=== Material to process ===
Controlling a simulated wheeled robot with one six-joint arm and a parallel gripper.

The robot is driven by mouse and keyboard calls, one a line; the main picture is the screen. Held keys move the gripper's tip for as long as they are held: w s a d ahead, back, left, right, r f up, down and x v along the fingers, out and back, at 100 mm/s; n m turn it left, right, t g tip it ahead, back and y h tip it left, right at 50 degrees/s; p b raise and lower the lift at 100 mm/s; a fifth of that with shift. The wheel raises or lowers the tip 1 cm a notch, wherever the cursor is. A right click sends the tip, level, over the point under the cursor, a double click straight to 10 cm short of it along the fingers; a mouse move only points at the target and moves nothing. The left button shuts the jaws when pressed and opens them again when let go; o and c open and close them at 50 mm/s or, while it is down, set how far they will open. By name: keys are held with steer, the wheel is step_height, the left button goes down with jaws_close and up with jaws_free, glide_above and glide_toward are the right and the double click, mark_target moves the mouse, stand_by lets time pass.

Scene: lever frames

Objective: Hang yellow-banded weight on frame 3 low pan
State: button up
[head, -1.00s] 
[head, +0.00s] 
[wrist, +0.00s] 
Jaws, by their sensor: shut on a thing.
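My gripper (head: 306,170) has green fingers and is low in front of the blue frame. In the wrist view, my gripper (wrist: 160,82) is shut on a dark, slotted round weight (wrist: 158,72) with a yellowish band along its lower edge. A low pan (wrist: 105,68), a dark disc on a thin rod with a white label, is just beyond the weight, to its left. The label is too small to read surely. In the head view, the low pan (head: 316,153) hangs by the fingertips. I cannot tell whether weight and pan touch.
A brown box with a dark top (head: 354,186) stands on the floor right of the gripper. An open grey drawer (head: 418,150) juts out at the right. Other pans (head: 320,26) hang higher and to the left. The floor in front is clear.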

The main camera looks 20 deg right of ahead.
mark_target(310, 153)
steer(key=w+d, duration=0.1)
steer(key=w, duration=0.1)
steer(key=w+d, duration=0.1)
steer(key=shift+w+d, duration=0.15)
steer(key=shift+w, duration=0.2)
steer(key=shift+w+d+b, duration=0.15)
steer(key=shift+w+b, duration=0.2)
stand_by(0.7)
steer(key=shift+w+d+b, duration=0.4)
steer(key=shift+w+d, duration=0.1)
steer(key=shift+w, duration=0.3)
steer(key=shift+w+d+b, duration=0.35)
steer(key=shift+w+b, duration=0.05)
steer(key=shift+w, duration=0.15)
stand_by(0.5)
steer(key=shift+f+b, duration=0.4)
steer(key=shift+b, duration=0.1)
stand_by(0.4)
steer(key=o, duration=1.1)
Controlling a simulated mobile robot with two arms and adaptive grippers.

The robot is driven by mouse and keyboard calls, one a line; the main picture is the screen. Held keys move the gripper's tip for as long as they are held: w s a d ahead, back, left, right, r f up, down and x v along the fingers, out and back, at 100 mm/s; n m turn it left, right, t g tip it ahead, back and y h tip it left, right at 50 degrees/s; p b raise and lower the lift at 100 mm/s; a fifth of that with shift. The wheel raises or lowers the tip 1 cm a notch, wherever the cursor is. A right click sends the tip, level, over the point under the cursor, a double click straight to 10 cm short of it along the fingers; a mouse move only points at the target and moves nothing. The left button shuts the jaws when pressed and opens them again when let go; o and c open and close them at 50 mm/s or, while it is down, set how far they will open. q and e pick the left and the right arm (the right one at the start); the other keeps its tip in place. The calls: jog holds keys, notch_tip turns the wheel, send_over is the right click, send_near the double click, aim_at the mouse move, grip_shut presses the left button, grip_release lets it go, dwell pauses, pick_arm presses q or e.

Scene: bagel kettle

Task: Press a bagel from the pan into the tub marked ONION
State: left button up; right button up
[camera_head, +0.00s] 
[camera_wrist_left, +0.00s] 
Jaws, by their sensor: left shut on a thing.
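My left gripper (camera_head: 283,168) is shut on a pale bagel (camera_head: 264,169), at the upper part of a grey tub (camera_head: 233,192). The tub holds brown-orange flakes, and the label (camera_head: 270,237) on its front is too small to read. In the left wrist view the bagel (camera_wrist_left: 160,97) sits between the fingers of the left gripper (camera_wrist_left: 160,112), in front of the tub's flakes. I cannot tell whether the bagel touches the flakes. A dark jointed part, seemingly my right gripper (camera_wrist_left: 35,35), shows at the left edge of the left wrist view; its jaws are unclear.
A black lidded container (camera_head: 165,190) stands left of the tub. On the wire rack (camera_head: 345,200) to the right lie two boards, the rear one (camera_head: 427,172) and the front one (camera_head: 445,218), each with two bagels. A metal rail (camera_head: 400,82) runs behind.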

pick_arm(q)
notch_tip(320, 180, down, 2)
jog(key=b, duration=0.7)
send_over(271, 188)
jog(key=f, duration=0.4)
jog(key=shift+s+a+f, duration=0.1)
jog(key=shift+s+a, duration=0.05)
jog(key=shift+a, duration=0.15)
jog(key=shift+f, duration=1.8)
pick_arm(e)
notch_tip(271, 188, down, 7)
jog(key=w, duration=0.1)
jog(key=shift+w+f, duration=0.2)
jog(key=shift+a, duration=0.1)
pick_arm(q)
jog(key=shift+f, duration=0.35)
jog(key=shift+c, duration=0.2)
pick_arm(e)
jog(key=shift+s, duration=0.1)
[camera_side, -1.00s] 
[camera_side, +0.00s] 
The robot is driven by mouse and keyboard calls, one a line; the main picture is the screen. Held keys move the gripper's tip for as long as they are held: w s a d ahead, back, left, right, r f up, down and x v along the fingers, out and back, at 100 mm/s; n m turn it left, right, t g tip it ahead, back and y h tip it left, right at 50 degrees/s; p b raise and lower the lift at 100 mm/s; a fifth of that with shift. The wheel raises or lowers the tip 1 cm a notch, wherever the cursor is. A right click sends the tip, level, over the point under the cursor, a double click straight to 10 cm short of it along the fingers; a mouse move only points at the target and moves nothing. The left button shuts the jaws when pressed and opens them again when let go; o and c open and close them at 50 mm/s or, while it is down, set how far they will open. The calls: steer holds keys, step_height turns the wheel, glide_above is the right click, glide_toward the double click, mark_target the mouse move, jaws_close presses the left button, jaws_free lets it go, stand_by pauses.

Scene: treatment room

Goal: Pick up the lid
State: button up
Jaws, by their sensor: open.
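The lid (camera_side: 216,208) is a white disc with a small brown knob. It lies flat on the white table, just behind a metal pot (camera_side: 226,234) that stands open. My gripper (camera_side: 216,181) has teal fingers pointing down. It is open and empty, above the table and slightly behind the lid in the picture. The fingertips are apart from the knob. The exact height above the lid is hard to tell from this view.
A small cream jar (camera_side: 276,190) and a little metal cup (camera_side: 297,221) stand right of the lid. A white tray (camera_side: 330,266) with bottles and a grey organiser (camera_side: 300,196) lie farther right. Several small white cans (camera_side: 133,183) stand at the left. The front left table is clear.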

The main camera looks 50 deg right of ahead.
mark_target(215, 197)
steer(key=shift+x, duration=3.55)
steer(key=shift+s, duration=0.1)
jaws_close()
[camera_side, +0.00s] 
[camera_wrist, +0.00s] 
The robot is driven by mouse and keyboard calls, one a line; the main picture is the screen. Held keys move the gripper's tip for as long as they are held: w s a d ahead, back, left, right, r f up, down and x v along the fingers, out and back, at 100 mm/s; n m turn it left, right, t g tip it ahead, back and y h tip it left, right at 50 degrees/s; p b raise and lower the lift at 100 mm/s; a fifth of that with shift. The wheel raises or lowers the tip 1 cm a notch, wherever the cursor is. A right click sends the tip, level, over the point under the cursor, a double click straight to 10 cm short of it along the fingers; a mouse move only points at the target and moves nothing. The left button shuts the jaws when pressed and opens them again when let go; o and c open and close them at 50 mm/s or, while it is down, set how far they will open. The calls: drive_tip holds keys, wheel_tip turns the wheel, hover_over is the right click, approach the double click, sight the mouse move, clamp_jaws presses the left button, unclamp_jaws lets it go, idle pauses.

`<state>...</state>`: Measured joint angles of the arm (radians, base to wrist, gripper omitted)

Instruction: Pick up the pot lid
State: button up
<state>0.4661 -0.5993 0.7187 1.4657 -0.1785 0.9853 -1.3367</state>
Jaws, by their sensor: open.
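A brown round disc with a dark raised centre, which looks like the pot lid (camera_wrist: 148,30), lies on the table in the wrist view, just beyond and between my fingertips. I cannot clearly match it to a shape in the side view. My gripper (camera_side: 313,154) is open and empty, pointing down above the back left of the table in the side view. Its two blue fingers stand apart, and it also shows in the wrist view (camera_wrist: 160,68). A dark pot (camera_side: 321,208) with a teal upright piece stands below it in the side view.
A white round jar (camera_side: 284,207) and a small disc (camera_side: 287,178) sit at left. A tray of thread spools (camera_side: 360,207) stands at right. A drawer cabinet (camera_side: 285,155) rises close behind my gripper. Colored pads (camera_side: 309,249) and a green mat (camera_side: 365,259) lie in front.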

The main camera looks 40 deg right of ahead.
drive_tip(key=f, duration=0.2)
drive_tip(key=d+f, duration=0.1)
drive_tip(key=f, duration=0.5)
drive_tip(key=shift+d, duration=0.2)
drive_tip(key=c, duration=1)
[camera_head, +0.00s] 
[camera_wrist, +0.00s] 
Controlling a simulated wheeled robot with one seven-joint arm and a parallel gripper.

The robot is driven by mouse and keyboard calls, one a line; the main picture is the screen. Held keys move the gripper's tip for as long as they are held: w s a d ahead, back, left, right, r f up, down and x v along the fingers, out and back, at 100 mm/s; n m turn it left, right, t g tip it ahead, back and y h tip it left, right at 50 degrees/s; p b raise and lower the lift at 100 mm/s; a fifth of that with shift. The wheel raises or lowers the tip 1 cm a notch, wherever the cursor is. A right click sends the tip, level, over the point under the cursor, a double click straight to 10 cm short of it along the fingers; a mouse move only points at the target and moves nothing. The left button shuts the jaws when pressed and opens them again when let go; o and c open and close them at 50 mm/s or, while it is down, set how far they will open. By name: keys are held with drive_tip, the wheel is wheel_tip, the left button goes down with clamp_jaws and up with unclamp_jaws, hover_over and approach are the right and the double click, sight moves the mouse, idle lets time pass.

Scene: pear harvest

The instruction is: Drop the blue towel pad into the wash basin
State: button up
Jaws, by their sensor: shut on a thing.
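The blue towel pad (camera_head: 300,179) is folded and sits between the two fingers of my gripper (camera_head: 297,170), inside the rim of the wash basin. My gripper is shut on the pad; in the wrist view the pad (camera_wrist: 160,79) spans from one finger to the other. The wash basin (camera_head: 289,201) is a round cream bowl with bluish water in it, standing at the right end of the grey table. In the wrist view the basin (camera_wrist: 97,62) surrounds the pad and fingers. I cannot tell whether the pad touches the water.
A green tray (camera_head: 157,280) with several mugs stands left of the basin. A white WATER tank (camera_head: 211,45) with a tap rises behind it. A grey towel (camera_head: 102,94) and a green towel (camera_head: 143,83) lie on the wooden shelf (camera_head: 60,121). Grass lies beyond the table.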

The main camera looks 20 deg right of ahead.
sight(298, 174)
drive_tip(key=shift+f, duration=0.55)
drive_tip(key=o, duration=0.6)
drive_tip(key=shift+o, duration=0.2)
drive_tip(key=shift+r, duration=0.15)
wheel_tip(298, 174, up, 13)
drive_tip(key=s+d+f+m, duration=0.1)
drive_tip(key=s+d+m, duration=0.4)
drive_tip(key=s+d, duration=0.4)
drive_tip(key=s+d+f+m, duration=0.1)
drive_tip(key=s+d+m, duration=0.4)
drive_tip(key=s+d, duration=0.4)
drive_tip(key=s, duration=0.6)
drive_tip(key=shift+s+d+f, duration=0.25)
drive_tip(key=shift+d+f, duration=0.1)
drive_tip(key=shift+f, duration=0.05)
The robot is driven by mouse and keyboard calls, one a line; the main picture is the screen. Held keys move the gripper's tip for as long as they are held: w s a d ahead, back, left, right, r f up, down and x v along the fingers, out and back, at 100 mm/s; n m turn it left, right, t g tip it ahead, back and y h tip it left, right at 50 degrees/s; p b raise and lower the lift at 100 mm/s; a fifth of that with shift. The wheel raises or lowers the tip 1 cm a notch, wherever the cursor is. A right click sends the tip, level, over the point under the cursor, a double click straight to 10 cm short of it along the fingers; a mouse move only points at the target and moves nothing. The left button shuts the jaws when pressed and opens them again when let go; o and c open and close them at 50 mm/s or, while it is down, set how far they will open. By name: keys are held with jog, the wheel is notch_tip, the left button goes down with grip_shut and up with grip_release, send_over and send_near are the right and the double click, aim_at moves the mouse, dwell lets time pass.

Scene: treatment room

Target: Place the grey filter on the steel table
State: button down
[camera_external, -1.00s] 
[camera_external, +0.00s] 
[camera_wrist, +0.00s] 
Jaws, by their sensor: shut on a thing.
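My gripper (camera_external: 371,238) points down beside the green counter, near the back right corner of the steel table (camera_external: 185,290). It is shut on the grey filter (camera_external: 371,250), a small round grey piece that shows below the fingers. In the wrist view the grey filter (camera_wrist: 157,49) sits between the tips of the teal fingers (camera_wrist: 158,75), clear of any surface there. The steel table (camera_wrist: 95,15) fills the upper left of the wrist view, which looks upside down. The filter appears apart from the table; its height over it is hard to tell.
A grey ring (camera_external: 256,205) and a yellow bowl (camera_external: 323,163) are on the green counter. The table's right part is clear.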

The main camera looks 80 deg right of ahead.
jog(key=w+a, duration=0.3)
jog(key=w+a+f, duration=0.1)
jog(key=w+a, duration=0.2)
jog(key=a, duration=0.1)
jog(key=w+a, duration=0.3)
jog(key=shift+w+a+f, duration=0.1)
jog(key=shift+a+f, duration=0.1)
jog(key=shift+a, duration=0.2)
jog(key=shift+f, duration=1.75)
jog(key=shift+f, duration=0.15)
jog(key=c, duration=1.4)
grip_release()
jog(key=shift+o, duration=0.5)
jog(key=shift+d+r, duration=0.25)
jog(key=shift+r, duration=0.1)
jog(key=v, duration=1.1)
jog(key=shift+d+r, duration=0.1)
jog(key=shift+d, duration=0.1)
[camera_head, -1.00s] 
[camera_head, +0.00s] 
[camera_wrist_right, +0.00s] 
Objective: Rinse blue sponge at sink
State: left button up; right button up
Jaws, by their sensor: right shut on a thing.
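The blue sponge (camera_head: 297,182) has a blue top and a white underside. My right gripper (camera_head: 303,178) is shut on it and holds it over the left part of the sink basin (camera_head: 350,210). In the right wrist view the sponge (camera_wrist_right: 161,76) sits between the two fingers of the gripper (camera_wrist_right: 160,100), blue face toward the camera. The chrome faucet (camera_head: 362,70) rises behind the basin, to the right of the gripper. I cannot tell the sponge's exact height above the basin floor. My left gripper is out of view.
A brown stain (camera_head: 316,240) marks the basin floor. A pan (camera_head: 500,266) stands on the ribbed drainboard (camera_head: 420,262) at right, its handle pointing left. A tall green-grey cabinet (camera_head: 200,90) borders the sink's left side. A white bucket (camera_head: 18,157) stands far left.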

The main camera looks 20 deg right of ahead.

=== What you are asked to do ===
From the entries above, select each line containing the string "wheeled".

=== Result for this exercise ===
Controlling a simulated wheeled robot with one six-joint arm and a parallel gripper.
Controlling a simulated wheeled robot with one seven-joint arm and a parallel gripper.

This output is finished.